The Green Building Council of Australia (GBCA) is warning that the Abbot Government’s decision to reduce the Renewable Energy Target (RET) puts Australia’s low-carbon future in jeopardy.
The Abbott Government recently announced that the RET, set by the former Labor Government (as a bilateral agreement) at 41,000 gigawatt hours of energy to be delivered from renewable sources by 2020, will be reduced to 33,000 gigawatt hours, or 33,000 billion watt hours of electrical energy.
However, Abbott does maintain that the original RET, agreed upon by both parties, was intended to be 20 per cent of electricity production by 2020 - not a gigawatt hour figure. According to Abbott, the Coalition's new figure of 33,000 gigawatt hours will still be an over 23 per cent RET.
Expressing her disappointment with the decision, GBCA’s Chief Executive Officer, Romilly Madew said the ongoing uncertainty around the RET has damaged Australia’s renewable energy industry both locally and internationally as well as efforts across the economy to reduce emissions, impacting Australia’s global standing as a sustainable economy open to innovative technologies and solutions.

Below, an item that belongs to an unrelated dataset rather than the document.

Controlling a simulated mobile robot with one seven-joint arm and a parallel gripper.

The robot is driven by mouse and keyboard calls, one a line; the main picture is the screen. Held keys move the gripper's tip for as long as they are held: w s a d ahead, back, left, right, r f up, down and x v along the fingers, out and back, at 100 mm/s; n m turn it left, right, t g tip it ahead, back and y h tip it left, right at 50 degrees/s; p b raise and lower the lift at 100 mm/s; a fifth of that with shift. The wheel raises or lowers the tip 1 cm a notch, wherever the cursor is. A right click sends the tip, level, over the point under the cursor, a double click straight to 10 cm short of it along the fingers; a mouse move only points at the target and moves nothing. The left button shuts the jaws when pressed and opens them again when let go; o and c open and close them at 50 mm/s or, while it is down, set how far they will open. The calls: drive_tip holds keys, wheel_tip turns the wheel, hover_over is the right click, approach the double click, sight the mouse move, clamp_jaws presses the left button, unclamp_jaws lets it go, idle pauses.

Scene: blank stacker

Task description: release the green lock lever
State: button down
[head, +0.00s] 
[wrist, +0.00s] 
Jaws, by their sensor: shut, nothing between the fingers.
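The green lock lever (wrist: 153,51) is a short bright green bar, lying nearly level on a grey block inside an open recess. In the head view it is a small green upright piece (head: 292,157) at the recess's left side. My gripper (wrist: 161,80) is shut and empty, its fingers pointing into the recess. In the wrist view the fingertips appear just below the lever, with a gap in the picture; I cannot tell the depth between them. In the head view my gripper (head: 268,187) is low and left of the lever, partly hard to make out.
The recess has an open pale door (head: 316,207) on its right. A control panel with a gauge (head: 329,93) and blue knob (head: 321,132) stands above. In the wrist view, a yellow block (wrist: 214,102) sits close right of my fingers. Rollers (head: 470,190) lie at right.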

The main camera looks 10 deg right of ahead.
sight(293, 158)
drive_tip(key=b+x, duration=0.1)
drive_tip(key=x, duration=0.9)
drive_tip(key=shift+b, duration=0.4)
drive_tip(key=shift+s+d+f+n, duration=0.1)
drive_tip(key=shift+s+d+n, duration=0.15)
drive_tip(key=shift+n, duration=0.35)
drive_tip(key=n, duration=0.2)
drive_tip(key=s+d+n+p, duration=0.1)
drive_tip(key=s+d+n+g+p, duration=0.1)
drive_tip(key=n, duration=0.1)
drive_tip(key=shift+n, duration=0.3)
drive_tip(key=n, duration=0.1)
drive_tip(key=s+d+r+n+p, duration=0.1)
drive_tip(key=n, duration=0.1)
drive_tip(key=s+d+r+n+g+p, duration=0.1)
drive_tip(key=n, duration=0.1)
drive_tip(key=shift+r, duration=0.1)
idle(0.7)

According to Madew, the RET has supported investment in renewable energy solutions across the nation, reducing emissions and energy bills for building owners and tenants alike. Listing out some of the positive outcomes of the Renewable Energy Target, she said that it has encouraged more than 15,000 businesses to invest in solar power, and supported more than 13,000 jobs, benefitting the economy and boosting the country’s international competitiveness.

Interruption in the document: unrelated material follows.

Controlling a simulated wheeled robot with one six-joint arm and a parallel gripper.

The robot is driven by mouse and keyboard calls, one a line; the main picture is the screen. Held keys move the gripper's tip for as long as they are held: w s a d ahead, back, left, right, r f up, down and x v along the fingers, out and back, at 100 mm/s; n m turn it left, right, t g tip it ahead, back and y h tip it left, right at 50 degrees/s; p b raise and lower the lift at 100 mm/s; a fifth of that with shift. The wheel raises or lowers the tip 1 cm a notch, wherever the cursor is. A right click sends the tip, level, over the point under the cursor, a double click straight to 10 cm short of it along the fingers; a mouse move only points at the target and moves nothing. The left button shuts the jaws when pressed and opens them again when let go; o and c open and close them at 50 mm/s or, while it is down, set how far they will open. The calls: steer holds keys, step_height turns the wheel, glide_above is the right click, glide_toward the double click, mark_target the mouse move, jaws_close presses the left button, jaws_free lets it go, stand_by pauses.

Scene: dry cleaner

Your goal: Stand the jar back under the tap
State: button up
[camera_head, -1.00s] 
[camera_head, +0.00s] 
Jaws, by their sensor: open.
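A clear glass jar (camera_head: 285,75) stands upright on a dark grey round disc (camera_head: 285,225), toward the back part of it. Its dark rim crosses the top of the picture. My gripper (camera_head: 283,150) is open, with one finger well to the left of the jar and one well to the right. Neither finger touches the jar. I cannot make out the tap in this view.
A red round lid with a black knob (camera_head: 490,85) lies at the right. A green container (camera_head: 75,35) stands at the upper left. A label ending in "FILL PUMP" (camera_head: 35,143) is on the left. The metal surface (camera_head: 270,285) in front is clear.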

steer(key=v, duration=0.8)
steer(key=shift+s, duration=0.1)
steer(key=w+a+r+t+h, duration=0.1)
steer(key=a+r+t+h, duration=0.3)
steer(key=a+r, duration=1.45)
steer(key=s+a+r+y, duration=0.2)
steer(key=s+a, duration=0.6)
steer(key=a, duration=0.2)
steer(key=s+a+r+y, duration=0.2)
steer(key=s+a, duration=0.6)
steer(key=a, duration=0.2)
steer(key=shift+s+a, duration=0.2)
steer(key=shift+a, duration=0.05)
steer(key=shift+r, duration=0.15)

Many of the 855 Green Star-rated projects around Australia have invested in renewable energy solutions, with research confirming that such buildings produce 62 per cent fewer greenhouse gas emissions than average Australian buildings, and use 66 per cent less electricity than their non-green counterparts. Observing that low-carbon and even carbon-positive buildings are achievable and affordable, Madew said that the industry’s shift to sustainability should be supported by the right policies and programs.
Analysis from Bloomberg New Energy Finance reveals that new investment in Australian large-scale renewable energy projects fell by 90 per cent over the year to March. Of the $206.9 million invested, $160 million came from government agencies such as the Australian Renewable Energy Agency and the Clean Energy Finance Corporation that the Coalition government wants to scrap.

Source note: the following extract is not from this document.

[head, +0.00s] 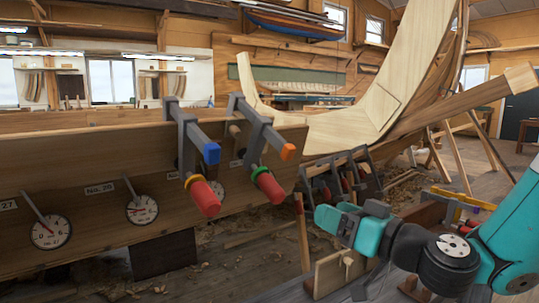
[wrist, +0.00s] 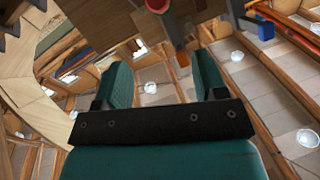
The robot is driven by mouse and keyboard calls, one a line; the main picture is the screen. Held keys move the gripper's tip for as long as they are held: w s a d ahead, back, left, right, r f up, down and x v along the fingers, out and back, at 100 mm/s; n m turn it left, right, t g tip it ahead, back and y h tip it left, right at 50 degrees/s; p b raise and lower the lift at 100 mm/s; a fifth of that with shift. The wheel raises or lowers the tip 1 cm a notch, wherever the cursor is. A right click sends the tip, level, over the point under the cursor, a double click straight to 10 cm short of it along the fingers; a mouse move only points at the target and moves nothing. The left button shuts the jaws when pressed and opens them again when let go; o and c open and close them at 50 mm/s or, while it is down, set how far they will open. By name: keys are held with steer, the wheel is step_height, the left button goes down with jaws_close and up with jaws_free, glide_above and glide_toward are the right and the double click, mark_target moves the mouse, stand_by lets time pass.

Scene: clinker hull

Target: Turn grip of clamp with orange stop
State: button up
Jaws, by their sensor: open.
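Two grey clamps sit on the upper edge of a long plank in the head view. The right clamp (head: 258,125) has an orange stop (head: 288,151) at its bar end and a red grip (head: 268,186) with a green collar, hanging below.
The plank (head: 100,205) carries round dials (head: 50,232) with pointers at left. Several more clamps (head: 340,180) stand behind my gripper. A curved wooden hull frame (head: 375,105) rises at the back right. Wood shavings litter the floor.

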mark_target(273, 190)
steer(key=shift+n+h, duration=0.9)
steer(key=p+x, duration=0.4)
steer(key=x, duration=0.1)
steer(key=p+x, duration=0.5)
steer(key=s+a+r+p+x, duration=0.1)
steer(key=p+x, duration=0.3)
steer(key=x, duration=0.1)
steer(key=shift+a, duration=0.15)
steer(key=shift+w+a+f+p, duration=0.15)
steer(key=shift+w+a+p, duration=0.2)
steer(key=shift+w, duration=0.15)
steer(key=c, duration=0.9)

Madew explains that encouraging renewable energy use reduces emissions, encourages innovation and technology advancements, and ultimately boosts Australia’s international competitiveness and attractiveness to investors. However, slashing the RET only sells Australia short, leaving it behind other countries that are embracing renewable energy opportunities and preparing their economies for a low-carbon future.